Faydalı ise lütfen bağlantıyı paylaşınız, tavsiye ediniz. Kaynaksız kopyalamanıza rızamız yoktur.

Garîbu’l-Kur’an: Kur’ân-ı Kerîm’deki garîb lafızların tefsirini konu alan ilim dalı ve bu dalda yazılan eserlerin ortak adıdır.

Garîb kelimesi sözlükte “yurdundan uzak kalan; tek ve nâdir olan; bilinmeyen, mübhem ve kapalı olan” gibi anlamlara gelir. Kur’ân-ı Kerîm Arapça’nın Kureyş lehçesiyle nâzil olmakla birlikte diğer Arap lehçelerinden gelen veya yabancı dillerden alınıp Arapçalaştırılan kelimeler de ihtiva etmektedir. 

Rasulullah çeşitli Arap kabileleriyle görüşmüş onlarla anlaşmış hatta onların lehçe özelliklerini kullanmıştı. Sahabe de bilmedikleri şeyleri ona sormuşlardı. Sahabe devrinin sonuna kadar Arap dili asliyetini muhafaza etmişti.
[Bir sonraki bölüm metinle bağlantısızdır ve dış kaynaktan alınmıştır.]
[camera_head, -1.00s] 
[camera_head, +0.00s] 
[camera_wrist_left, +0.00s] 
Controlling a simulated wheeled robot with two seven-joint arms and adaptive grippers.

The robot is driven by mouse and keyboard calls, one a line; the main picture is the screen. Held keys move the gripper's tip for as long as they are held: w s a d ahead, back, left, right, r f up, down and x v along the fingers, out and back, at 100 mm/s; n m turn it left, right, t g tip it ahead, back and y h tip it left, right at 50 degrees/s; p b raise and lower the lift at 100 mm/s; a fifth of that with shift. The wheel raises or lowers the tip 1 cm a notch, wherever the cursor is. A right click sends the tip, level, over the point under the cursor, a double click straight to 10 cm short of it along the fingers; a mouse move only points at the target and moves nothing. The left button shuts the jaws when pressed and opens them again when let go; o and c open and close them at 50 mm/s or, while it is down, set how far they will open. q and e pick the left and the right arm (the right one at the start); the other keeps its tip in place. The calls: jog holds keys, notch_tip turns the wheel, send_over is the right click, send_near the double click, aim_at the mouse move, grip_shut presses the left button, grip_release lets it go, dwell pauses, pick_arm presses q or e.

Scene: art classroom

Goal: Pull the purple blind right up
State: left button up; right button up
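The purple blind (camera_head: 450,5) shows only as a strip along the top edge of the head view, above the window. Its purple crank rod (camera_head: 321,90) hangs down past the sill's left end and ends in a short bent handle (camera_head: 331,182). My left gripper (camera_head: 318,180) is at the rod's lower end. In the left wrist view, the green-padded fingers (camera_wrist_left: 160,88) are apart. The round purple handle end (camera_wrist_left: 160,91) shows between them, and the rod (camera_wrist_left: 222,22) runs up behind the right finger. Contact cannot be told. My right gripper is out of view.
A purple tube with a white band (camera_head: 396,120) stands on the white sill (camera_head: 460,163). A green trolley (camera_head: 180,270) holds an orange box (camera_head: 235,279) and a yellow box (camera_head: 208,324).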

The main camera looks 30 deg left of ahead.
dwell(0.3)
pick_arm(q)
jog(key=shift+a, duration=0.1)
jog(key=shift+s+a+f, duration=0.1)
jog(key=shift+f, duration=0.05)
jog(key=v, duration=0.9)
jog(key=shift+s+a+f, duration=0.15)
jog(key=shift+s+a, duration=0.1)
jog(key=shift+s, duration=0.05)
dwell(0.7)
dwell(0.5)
Artık yeni beldeler fethedilmiş, ayrı dil, din ve kültüre sahip insanlar İslam’ın bünyesi içerisinde toplanmıştı. Bunların tabii bir neticesi olarak Arap lisanı, yabancı dillerle karışmaya başlamıştı. 

Ayrıca Kur’an’da, az kullanılmasından dolayı mânası yaygın olarak bilinmeyen, anlaşılması güç lafızlar da vardır. Tefsir ilminde Kur’an’daki bu tür kelimelerin açıklanmasıGarîbü’l-Kur’ân’ın konusunu teşkil etmektedir. Hz. Peygamber’in, “Kur’an’ın gariblerini araştırınız” dediği rivayet edilmiş (Suyutî, el-ltkân, II, 4) ve Kur’ân-ı Kerîm’in garîblerini bilmeyenlerin Allah’ın kelâmını tefsir etmekten sakınmaları istenmiştir. Bundan dolayı Garîbü’l-Kur’ân tefsir ilminde önemli bir yer işgal etmiş ve II. (VIII.) yüzyıldan itibaren Kur’an ilimleri arasında müstakil bir disiplin halini almıştır.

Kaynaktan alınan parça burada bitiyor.